Information sabotage, espionage, defamation of government agencies, support for destructive forces are used against Ukraine. Such large-scale actions are aimed at blocking Ukraine’s pro-European course, preventing its integration into the EU and NATO, creating and maintaining the Russian-led internal political crisis in Ukraine against the background of weakening the economy and restoring Russia’s sphere of influence. In addition, the destruction of Ukrainian statehood is intended to show its citizens the catastrophic consequences of any protest activity.

Issue of Belarus

To date, Vladimir Putin uses a combination of war and occupation in Ukraine, while using soft tactics of non-occupation annexation in Belarus. Putin calls the first steps in such an annexation “closer integration.” However, such integration with Moscow always means less freedom and more opportunities for Russian influence.

At present, Russia’s pressure on Belarus is total given Belarus’ dependence on Russia in virtually all spheres: from political and economic to military and energy. That is why Putin is forcing Lukashenka to agree to the creation of a Union State of Russia and Belarus.

Recently, under the influence of the Russian leader, the President of Belarus made sharp statements regarding Ukraine at his press conference. He threatened to “bring Ukraine to its knees” hiding behind Putin and said that “Ukraine trains militants for Belarus.” Lukashenka uses fake external threats to Belarus’ statehood allegedly posed by Ukraine and other Western countries to justify his repressive methods and restrictions on the rights and freedoms of Belarusian citizens.

However, if Russia gains full control over Belarus, it will be a direct threat to Ukraine. After all, half of the country will be surrounded by Russian forces, and the Russian military will be stationed in Belarus, the Russian-occupied Crimea, Donbas, and Transnistria.

To return” Ukraine

Vladimir Putin’s goal is to return Ukraine to Russian influence and gradually reintegrate it into Russia’s post-Soviet structures. After all, Putin perceives the existence of modern Ukraine as an “anti-Russia” project. He claims in his article about Ukraine that the Russian authorities will never allow “our historical territories and the people close to us who live there to be used against Russia.”

Putin’s theses echo the Soviet school history textbooks. Experts on countering misinformation advise analysing this “message” in more detail. After all, it has its purpose and audience and has even become mandatory for study in the Russian army.

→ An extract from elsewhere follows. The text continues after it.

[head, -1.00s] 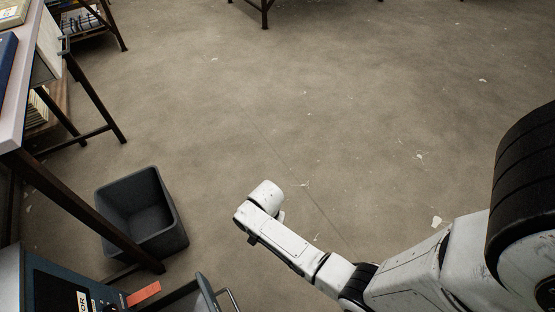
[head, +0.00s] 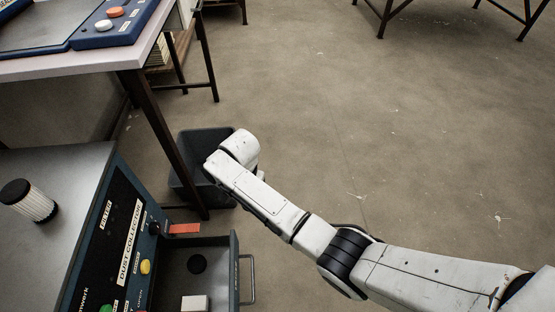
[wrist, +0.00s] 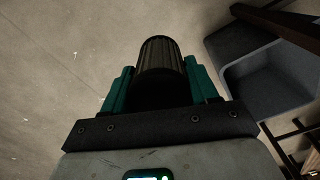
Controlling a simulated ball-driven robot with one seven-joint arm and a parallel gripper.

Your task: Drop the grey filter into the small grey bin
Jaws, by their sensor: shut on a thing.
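The grey filter (wrist: 162,58), a dark ribbed cylinder, is between the green fingers of my gripper (wrist: 158,72) in the wrist view. My gripper is shut on it. In the head view my wrist hides both gripper and filter. The small grey bin (head: 187,183) stands on the floor, open at the top, its right part covered by my wrist. It also shows in the wrist view (wrist: 232,45), to the right of the filter and apart from it in the picture. The bin looks empty where I can see inside.
A table leg (head: 172,150) slants in front of the bin. A dust collector (head: 110,240) with an open drawer (head: 235,270) is at lower left. A pale filter with a black cap (head: 32,203) stands on it. The floor to the right is clear.

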The Russian president has repeatedly called the collapse of the Soviet Union in 1991 the greatest geopolitical catastrophe of the 20th century. “First of all, I must admit, and I said earlier, that the collapse of the Soviet Union was the greatest geopolitical catastrophe of the century. And it was a real drama for the Russian people. Tens of millions of our citizens and compatriots found themselves outside the Russian Federation,” Putin said.

He chopped many well-known propaganda narratives in his “message” — “Modern Ukraine is entirely the brainchild of the Soviet era. We know and remember that it was largely created at the expense of historical Russia. Suffice it to compare the lands reunited with the Russian state in the 17th century to the territories with which the Ukrainian Soviet Socialist Republic withdrew from the Soviet Union.

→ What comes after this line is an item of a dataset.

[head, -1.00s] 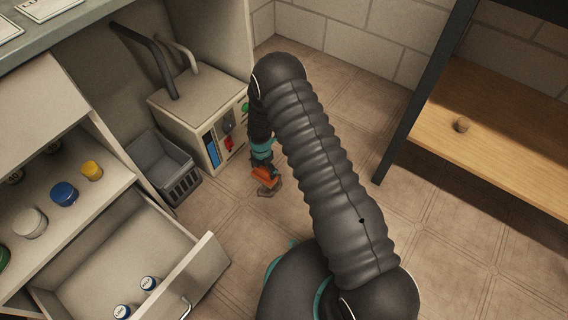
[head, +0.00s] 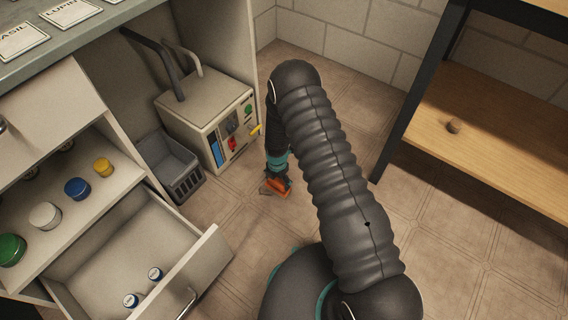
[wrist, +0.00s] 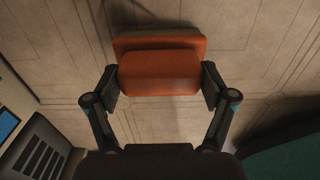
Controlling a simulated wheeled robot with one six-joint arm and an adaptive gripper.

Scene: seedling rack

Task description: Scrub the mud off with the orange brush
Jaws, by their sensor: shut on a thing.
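The orange brush (wrist: 160,72) is held between the two fingers of my gripper (wrist: 160,88) in the wrist view, with its block lying crosswise between the fingertips. In the head view the orange brush (head: 276,187) shows at the end of my arm, low over the tiled floor. My gripper (head: 277,178) is partly hidden behind my arm there. Whether the brush touches the floor I cannot tell. A dark patch shows on the floor beyond the brush in the wrist view; whether it is mud or shadow I cannot tell. No mud is clearly visible.
A pale control box (head: 208,112) with a yellow lever (head: 256,130) stands left of my gripper. A grey crate (head: 168,165) sits beside it. An open drawer (head: 205,262) juts out lower left. A wooden shelf (head: 500,145) stands right. Floor between is clear.

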Putin’s article uses distorted history as another weapon against Ukraine in a hybrid war. It is about how to influence the agenda in Ukraine, to shift the important emphasis to secondary and meaningless issues.

Conclusions: do not whet Russia’s appetites

Russia continues to try to expand its borders. All previous conflicts are Putin’s actions aimed at “holding hard” Ukraine, Georgia, Belarus, and Moldova, and if possible, Armenia and Azerbaijan. Europeans should ask themselves: how wise is it to turn a blind eye to Putin’s actions? What is his real purpose?

After all, the Russia-Ukraine hybrid war is not a local, peripheral conflict. The Kremlin’s aggression poses a threat not only to Ukraine’s statehood and sovereignty but also to the unity of the EU and the political system of Europe on the whole. For more than a year now, Moscow has been trying to discredit basic European values, disorient public opinion, and form an influential pro-Russian lobby in the European establishment.

The Russian president regards the seizure of Ukraine’s territory as a springboard for a geopolitical offensive in Central and Eastern Europe. Putin wants to change the balance of power in favour of Russia and review the results of the Cold War. Russia aspires to become a “world power,” a major dominant force capable of governing global world processes. If the “collective West” will leave Ukraine face to face with the aggressor, it will only whet Putin’s Russia appetites, expand them to the Baltic states, and, perhaps, it will want to “absorb” you next.